<<<<

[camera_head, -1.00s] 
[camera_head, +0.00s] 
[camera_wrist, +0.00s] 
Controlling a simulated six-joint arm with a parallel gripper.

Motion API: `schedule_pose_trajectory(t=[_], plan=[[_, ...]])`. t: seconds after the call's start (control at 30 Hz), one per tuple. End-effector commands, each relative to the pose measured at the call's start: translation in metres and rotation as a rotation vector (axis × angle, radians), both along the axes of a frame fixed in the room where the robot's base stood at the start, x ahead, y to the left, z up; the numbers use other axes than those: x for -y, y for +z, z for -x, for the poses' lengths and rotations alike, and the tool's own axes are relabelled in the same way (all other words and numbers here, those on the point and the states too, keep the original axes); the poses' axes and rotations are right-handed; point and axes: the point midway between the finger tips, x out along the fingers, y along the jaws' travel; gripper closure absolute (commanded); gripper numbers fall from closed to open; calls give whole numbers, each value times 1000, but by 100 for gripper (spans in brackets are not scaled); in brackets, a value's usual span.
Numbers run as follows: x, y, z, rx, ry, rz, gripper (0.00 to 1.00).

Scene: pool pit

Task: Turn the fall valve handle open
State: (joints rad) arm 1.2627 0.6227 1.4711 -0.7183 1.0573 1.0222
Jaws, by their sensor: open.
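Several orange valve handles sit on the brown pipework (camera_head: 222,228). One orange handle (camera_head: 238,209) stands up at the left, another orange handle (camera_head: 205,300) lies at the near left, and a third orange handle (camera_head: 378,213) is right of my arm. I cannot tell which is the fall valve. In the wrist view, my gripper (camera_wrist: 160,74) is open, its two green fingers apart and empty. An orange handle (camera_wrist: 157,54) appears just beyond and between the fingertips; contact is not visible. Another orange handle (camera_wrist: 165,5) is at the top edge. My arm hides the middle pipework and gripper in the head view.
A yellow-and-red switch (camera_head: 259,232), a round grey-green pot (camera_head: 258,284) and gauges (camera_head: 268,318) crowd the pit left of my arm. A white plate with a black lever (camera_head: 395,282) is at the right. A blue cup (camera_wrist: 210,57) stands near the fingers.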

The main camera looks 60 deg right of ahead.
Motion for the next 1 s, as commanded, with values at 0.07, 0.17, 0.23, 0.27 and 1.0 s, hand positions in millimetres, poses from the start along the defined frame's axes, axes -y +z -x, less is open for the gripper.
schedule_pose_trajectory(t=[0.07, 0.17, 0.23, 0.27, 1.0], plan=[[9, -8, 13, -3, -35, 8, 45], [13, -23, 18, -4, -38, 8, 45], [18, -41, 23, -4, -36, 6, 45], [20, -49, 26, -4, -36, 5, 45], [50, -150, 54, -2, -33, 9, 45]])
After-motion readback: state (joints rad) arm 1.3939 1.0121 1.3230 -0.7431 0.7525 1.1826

>>>>
<<<<

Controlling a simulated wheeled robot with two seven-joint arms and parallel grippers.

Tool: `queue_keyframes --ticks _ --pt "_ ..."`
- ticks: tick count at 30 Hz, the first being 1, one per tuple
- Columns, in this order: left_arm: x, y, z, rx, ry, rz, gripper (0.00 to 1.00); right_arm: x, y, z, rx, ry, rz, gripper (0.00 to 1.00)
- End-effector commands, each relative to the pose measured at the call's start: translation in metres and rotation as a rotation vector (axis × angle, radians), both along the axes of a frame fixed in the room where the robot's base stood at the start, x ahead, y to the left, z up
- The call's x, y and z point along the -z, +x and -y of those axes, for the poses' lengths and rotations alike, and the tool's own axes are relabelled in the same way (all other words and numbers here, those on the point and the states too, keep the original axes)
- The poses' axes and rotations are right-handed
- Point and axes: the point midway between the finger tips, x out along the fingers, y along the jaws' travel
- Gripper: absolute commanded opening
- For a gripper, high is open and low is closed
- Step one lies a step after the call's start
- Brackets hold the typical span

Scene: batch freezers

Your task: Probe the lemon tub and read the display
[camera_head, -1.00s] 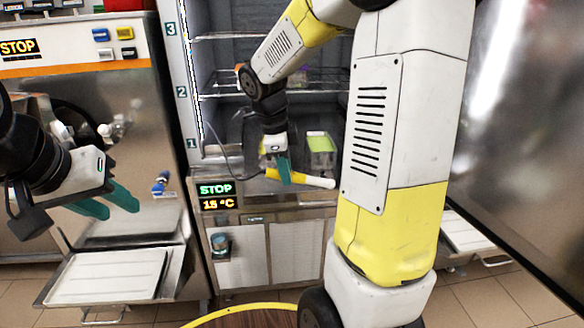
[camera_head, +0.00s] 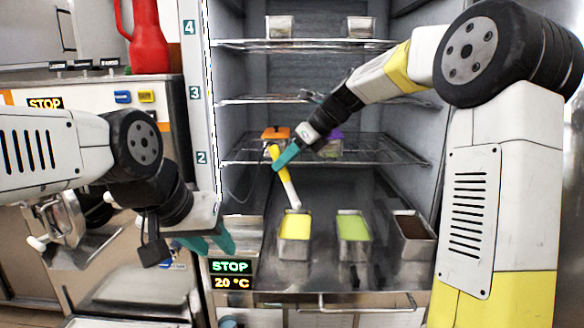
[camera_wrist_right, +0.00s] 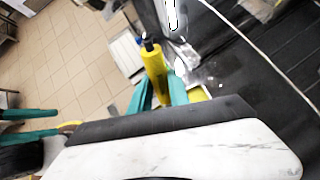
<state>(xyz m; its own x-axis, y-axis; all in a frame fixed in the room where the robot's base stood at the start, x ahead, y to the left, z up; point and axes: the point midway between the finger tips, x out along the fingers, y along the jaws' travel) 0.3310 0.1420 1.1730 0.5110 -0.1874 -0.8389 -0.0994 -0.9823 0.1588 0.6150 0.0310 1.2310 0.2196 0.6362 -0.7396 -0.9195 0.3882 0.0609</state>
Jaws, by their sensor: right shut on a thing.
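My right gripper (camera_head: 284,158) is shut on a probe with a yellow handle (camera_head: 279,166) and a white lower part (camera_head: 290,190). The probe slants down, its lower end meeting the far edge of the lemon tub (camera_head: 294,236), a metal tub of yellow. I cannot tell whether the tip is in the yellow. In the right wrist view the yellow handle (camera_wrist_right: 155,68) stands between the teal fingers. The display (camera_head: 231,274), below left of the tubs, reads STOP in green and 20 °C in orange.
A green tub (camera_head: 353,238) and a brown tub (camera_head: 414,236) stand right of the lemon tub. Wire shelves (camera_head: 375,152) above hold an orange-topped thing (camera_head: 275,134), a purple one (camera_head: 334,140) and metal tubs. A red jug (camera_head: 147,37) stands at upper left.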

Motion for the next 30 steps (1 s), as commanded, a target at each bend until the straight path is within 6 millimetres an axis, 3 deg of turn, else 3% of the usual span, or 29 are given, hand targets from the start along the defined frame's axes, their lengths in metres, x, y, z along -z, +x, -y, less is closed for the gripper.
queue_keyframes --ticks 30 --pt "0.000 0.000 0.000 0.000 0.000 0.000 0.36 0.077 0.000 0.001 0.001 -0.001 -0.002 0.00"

>>>>

Show every line of the listing in which the string "Controlling" can be found.

■ **Solution to this exercise**:
Controlling a simulated six-joint arm with a parallel gripper.
Controlling a simulated wheeled robot with two seven-joint arms and parallel grippers.

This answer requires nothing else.